Cahiliye dönemi öncesi Araplar Allah’a aynen
bizim gibi inanıyorlardı. Tek bir farkla. Kabe’nin içini ve etrafını dolduran
360 adetten daha fazla putun kendilerini Allah’a ulaştıracağını düşünüyorlardı.
Bu putlar Mekke’nin hem sermaye sahiplerinin hem de Mekke halkının ciddi
gelirleri anlamına geliyordu. Bu nedenle bu putlara inanmayanlara, bu putlara
saygısızlık yapanlara ahır hakaretler ederek, küfürler savurarak, ölümle tehdit
ederek, silahlı ya da silahsız saldırıyorlardı. Ve hep bir bahane bularak
putların ne kadar önemli olduğunu, onlar sayesinde yağmur yağdığını, onları
kervanları koruduğu ve birçok saçma sapan argümanı kullanarak putlarını
kutsarlardı. Çünkü bunun karşılığında da çevreden bu putlara saygı göstermek,
kurban adamak, ibadet etmek için ciddi miktarda hacı kafileleri geliyordu. Bu da
para ve zenginlik demekti. Aynı zamanda da bu putlara sahip oldukları için
saygınlık demekti.
Hz. Muhammed (S.A.V.) peygamberlik görevine başlayınca
tam anlamıyla bir devrim başlattı. Mekke’nin putlardan gelen saygınlığını,
zenginliğini ve dünyevi kudretini elinin tersiyle iterek : “La İlahe İllAllah”
dedi. Yani “Allah’tan başka ilah yoktur” ve bunun sonrasında da HZ.Muhammed’e
inanılmaz bir linç kampanyası organize edildi. Tabii ki inananlara da. Taşlandılar,
sürüldüler, ekmeklerinden edildiler. Çünkü işe yaramaz tahtadan ve taştan
putlara gerektiği şekilde davranmışlar ve
onların kutsallığını reddetmişlerdi.
Bugün aynı putperestlik yine yaşanıyor. Sokakta
başıboş köpeklere tıpkı cahiliye dönemi Arapları gibi kutsiyet atfeden bir
gurup var. Sayıca azlar. Fakat okumayan, araştırmayan, düşünmeyen bir kitle, bu
azgın ezici azınlığın hazır algılarını kabul ederek, onların dilinden konuşuyor.

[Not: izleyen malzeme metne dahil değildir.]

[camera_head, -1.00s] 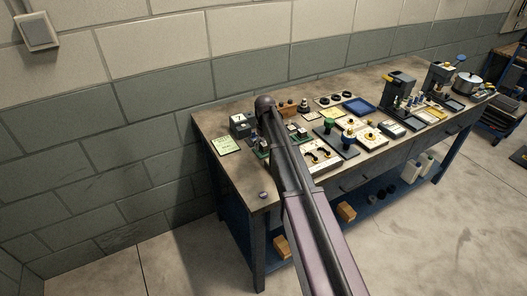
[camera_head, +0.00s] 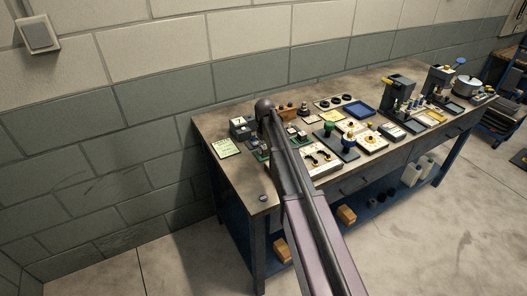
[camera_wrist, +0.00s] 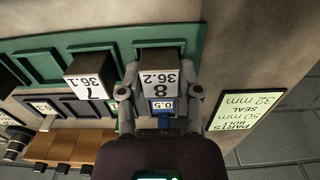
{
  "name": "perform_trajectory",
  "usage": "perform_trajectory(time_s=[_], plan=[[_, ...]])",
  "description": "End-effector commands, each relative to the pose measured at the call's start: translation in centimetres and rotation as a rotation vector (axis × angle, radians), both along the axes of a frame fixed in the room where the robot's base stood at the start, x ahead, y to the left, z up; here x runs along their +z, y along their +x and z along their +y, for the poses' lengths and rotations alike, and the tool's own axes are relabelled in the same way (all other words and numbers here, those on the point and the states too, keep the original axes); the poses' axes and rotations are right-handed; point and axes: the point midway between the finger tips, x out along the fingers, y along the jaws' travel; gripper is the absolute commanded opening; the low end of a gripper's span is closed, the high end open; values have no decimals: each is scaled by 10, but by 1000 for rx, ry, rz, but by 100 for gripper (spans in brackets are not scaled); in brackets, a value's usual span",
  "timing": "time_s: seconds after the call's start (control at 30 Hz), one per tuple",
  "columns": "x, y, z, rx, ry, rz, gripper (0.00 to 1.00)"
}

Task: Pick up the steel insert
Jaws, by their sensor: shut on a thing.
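A block-shaped insert (camera_wrist: 160,58) with a white face marked 8 and 36.2 is between my gripper's fingers (camera_wrist: 160,94) in the wrist view. The fingers touch its two sides, and my gripper is shut on it. Whether it is clear of the green tray (camera_wrist: 112,38) cannot be told. A similar insert (camera_wrist: 88,77) marked 7 and 36.1 stands beside it to the left. In the head view my arm hides the gripper and the held insert.
A small blue label (camera_wrist: 162,104) reads 0.5. A parts note (camera_wrist: 250,112) lies to the right; it also shows in the head view (camera_head: 226,148). Wooden blocks (camera_wrist: 64,149) stand lower left. The crowded workbench (camera_head: 222,121) has bare room at its left front corner, and a wall behind.

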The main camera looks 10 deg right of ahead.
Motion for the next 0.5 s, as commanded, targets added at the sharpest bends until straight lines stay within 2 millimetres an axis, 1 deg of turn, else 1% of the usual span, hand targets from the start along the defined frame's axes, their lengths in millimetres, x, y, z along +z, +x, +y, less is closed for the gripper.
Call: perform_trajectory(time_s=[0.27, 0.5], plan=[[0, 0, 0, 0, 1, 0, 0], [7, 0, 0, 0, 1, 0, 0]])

Tıpkı cahiliye dönemi Araplarının muktedirlerinde olduğu gibi küçük ve zalim bir
azınlık bu işlerden hem menfaat sağlıyor, hem de topluma yaptıkları kötülüğe
rağmen saygınlık kazanıyor.
Arada düşünen, araştıran ve doğruyu anlatmak
için meydana çıkanlar oluyor. İşte o kişilere de sosyal medya linçi, küfür,
hakaret, tehditler savruluyor. Korkutuluyor. Organize bir şekilde bu kişileri
işsiz ekmeksiz bırakmak için kumpaslar kuruluyor. Aslında gerçeği ve doğruyu
söyleyen insanlar bu zalim ve azgın kalabalık tarafından itibarsızlaştırılıyor.
Her türlü rezilliği yaparak makamlardaki görevli kişiler tehdit ediliyor.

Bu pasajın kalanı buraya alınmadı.